Global warming is a driver of Indonesia’s human trafficking problem, says Renard Siew, a Malaysian advocate for climate change mitigation in the Al Gore-founded Climate Reality Project. “Most women in Indonesia are involved in smallholder farms…And I do observe that some of them are forced to move towards areas with more favorable climatic conditions when agricultural yields have suffered as a result of prolonged droughts or floods on the other end of the extreme. It is really about survival more than anything else.”

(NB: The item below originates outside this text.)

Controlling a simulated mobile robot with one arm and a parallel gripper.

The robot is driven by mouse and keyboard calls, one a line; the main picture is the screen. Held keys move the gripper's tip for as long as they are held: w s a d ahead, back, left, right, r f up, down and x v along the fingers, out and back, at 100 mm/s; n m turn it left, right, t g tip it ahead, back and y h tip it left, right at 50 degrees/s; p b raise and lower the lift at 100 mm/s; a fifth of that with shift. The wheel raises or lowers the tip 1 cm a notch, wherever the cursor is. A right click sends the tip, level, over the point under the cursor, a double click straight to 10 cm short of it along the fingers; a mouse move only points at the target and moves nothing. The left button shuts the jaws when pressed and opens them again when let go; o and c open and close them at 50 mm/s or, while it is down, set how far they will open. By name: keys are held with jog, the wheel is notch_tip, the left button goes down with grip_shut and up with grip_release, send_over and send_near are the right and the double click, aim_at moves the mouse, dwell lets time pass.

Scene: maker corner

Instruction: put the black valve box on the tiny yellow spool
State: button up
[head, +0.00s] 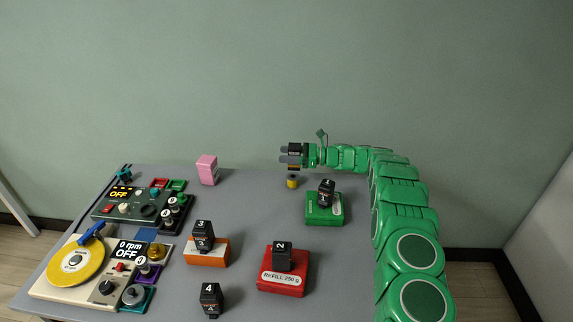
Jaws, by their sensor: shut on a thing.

In Nov. 2013, a stranger who introduced himself as Johan Pandi came bearing gifts and promises for Dolfina. He asked Mikhael for permission to take the 27-year-old single mother to Malaysia to work as a maid. Her parents saw it as an opportunity for a better life, and agreed.

Dolfina left with the trafficker, who gave her a fake identity card and passport. One common issue in human labor trafficking is the failure of the authorities to monitor for proper travel documents.

Mikhael and his grandchildren, together with other villagers, pray at a makeshift grave for Dolfina. Image by Xyza Bacani. Indonesia, 2018.
Mikhael and his grandchildren, together with other villagers, pray at a makeshift grave for Dolfina. Image by Xyza Bacani. Indonesia, 2018.

When Dolfina called home from Malaysia for the first time, she said that her employer was good to her and she would be able to send home a million rupiah (about 69 US dollars) after a few months. So when another recruiter came to their village, her parents willingly sent her sister Maria to Malaysia, too.

Maria’s trafficker said that she, too, would work as a maid. But her father says she has ended up laboring on a palm oil plantation. Last time Maria called home after Dolfina died, she was scared, he adds.

She told him that she and other undocumented workers were in hiding from raids by Malaysian immigration authorities. Like Dolfina, she instructed her family to keep their phone on, and to wait for her call. Her father is still waiting for the phone call.

Dolfina’s relatives in Indonesia. Image by Xyza Bacani. Indonesia, 2018.
Dolfina’s relatives in Indonesia. Image by Xyza Bacani. Indonesia, 2018.